Bio-Energy's plan for Toledo: building a similar plant here, except garbage from the city's Hoffman Road landfill would be mashed into a pulp and used instead of coal. "There's a tremendous amount of energy that's just lying there being wasted," Mr. Dunn said.
Extracted gas could be sold to a major industry, such as the DaimlerChrysler Jeep plant or the Libbey glass manufacturing plant, officials said.
There's even talk about using the technology to help preserve western Lake Erie.
Dredged material from the Maumee River shipping channel, tons of which have been dumped into the open lake for years, could be made into bricks, said Jerry Jones, president and chief executive officer of Woodlands Consulting Group, a local consult-ing firm representing Bio-Energy.
Great Lakes governors, scientists, and environmentalists, all of whom have criticized the U.S. Army Corps of Engineers for putting dredged silt, muck, and clay back into the lake, may be pleased by such a beneficial reuse of dredged material, he said.
Bio-Energy could help the corps comply with the Ohio Environmental Protection Agency's mandate to phase out open-lake dumping. And it could save the region from spending $50 million to $80 million to build another confined disposal facility for the sediment, Mr. Jones said.

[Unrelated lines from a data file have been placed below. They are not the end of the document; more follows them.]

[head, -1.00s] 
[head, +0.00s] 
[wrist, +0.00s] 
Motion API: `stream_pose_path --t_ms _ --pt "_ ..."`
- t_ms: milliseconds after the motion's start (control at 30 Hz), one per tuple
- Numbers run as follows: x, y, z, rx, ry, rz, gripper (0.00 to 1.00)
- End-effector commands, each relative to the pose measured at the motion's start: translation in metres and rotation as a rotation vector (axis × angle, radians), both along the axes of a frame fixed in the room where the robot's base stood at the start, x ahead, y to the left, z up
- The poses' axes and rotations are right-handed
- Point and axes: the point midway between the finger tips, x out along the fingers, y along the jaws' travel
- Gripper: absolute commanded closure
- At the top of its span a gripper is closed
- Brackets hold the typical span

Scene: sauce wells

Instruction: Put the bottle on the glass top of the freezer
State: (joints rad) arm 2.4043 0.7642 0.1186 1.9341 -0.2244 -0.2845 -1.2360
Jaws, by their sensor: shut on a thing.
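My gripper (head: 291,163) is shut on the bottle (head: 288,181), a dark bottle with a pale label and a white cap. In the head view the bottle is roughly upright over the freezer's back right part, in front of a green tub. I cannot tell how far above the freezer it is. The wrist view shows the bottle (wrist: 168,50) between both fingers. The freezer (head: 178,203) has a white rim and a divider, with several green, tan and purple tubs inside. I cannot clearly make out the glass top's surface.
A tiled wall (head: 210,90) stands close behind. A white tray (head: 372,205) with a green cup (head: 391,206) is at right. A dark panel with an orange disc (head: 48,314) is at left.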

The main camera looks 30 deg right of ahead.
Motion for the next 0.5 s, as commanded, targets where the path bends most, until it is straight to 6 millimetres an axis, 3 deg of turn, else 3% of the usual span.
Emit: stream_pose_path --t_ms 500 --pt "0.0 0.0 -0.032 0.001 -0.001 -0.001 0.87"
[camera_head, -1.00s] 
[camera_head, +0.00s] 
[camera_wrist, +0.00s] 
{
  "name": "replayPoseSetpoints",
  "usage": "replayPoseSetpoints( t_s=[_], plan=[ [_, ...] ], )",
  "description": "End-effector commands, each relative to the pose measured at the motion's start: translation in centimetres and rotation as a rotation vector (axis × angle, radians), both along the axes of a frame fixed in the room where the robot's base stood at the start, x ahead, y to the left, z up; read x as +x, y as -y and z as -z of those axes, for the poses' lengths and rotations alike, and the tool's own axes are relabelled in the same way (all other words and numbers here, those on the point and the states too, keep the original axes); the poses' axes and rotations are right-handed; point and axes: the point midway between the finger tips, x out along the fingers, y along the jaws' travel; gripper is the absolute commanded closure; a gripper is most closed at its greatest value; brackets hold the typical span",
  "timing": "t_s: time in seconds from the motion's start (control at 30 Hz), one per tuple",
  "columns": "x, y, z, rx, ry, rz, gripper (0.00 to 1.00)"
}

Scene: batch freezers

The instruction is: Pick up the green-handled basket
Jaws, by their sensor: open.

"If we can mine this dredging material and add value within a process, that's a win-win for all of us," said a supportive James Hartung, Toledo-Lucas County Port Authority president.
He said Bio-Energy has the potential to stimulate the local economy by creating jobs while helping the region address longstanding environmental issues. "I've been very impressed by them. They're crisp and professional," Mr. Hartung said. "It's a matter of whether or not they can focus and find a marketplace."

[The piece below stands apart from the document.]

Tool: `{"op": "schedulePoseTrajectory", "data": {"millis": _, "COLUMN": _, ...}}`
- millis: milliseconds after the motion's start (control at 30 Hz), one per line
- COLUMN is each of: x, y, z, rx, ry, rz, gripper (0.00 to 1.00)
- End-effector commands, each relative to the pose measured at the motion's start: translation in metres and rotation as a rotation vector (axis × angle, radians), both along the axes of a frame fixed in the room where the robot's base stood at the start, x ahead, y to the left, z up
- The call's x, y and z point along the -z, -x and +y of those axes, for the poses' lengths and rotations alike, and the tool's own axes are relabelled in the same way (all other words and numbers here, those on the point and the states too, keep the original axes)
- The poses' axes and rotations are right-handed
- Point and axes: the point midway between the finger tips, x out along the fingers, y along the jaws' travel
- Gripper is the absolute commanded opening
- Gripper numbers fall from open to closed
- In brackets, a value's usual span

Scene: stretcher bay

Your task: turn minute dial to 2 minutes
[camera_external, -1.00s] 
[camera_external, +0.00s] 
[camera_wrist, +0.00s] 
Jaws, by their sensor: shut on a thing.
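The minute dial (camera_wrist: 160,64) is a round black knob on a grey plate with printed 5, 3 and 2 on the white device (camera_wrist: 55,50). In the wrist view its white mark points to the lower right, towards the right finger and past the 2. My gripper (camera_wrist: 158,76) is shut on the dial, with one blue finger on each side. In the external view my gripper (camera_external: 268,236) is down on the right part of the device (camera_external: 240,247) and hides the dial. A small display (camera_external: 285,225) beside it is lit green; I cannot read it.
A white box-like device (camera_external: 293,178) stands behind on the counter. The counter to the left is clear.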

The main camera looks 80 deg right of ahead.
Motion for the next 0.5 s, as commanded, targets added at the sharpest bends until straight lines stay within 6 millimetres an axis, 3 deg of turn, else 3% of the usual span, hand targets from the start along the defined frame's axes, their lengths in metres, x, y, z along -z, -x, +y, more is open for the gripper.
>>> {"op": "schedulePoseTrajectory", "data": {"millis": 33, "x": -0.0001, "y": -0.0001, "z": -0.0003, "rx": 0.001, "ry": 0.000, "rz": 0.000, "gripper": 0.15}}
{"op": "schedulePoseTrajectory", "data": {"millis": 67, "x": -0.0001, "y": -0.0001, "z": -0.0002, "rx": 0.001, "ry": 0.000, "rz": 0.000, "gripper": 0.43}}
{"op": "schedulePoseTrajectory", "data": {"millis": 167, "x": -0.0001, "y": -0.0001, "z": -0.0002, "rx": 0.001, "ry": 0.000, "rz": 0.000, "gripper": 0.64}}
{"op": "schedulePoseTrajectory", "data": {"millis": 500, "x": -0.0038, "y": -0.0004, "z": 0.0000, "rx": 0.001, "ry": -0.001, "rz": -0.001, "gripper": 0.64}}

Some of the area's top movers and shakers were courted by Bio-Energy almost from the day it was formed. But, with the economy tight, they didn't act. "Everybody wants the second one. They don't want to be lined up for the first one," Mark Shanahan, executive director of the Ohio Air Quality Development Authority, explained.

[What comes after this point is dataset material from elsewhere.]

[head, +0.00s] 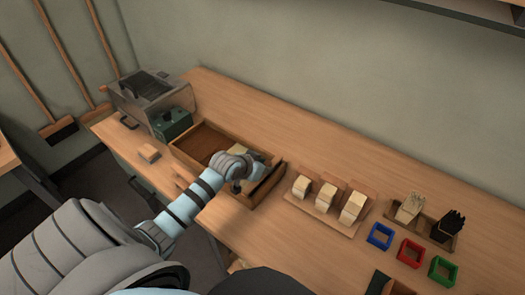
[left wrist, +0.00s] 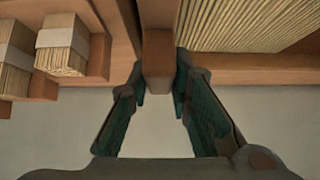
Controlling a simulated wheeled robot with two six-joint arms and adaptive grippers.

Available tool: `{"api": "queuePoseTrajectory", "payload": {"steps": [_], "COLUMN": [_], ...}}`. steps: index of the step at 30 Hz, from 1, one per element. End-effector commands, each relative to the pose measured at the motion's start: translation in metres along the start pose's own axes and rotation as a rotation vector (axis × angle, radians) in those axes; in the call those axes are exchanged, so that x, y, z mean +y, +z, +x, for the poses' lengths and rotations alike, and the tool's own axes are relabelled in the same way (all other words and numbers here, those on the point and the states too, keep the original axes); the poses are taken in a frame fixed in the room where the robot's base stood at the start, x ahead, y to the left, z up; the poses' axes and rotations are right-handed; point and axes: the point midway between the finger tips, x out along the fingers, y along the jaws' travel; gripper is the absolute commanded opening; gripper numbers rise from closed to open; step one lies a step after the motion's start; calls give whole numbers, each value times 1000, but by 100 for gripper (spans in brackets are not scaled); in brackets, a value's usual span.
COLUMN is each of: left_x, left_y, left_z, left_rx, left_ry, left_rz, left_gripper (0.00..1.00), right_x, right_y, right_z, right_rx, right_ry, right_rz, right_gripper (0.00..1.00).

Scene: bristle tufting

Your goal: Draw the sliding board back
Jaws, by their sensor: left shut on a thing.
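A brown wooden box (head: 185,158) stands open on the bench, left of the bundles. My left gripper (head: 245,184) reaches down into its right part and hides much of what is there. In the left wrist view my left gripper (left wrist: 160,85) is shut on the end of an upright brown wooden piece (left wrist: 158,55), which looks like the sliding board. One finger is on each side of it. A layer of pale bristles (left wrist: 250,25) lies just right of this piece. My right gripper is not in view.
Wrapped bristle bundles (head: 326,195) stand in a wooden rack right of the box, also in the left wrist view (left wrist: 62,45). Blue (head: 380,236), red (head: 410,252) and green (head: 442,270) frames lie farther right. A grey machine (head: 150,95) stands left. The bench behind the box is clear.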

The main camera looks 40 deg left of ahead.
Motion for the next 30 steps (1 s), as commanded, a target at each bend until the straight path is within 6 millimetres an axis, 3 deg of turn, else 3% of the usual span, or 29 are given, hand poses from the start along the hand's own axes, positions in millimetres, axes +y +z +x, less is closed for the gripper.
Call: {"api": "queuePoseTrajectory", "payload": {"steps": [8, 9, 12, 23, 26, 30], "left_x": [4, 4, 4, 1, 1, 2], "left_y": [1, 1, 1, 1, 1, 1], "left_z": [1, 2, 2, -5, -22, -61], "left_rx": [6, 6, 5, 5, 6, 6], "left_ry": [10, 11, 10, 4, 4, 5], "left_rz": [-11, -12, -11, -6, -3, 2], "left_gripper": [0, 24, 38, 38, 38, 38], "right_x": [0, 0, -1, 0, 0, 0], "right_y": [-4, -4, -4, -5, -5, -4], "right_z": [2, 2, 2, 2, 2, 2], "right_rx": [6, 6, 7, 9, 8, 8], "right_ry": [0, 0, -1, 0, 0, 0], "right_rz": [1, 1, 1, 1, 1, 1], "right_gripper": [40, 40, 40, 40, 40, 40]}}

The initial North Carolina unit will cost $3 million. Bio-Energy Conversion plans to put up half the costs.
The company said it recently broke ground after getting 189 acres rezoned in North Carolina's Stanly County.
Its process, called pyrolysis, is one in which organic material is heated in an oxygen-free chamber to 1,800 degrees or more to produce natural gas.
As the gas is extracted, it is to be cleaned by the main byproduct, granulated activated carbon. The closed-loop system, as well as the absence of oxygen, should prevent combustion. That would minimize pollutants, Mr. Dunn said.
Any emissions produced can be recycled, he said. Two of the three byproducts - activated carbon and grit - would be sold for commercial purposes. Activated carbon is in filters and other products. Grit can be used in concrete.
Bio-Energy still has some regulatory hurdles to cross. It hasn't finalized a deal with Michelin. But Herb Johnson, Michelin spokesman, confirmed the tire manufacturer has a "serious interest."
U.S. Rep. Marcy Kaptur (D., Toledo) has found Bio-Energy's concept "extremely appealing," her staff director, Steve Katich, said.
Miss Kaptur has promoted alternative energy for years. She is especially intrigued by Bio-Energy's potential for making bricks out of the shipping channel's dredged material, he said.
Bio-Energy had wanted to use the city's Hoffman Road landfill waste to generate electricity for the city's Bay View wastewater treatment plant on Summit Street, Mr. Dunn said.
But the city has opted to generate its own electricity with the landfill's methane, on the belief its plan was more straightforward and less risky.
The city plans to pipe the landfill's methane to the sewage plant, where it will be used to spin turbines that generate electricity.
This fall, about 2.5 miles of pipeline is to be laid. By this time next year, the turbines, the computers, and other equipment are to be operating.
The project is to cost $20 million. Consultants believe there's enough methane to power the sewage plant for 30 to 40 years, Bill Franklin, the city's public service director, said.
Bob Williams, the city's public utilities director, said Bio-Energy "sounded almost too good to be true."
"We wanted to see an application up and running first," he said.
So is there enough garbage for the city and Bio-Energy to share?
Mr. Franklin doubts it. The methane flow to the sewage plant will be prone to intermittent breaks. The city has natural gas for backup, he said.
He said officials weren't sure how much faith to put in the company until it became more established. "Basically, they did not have a track record," Mr. Franklin said.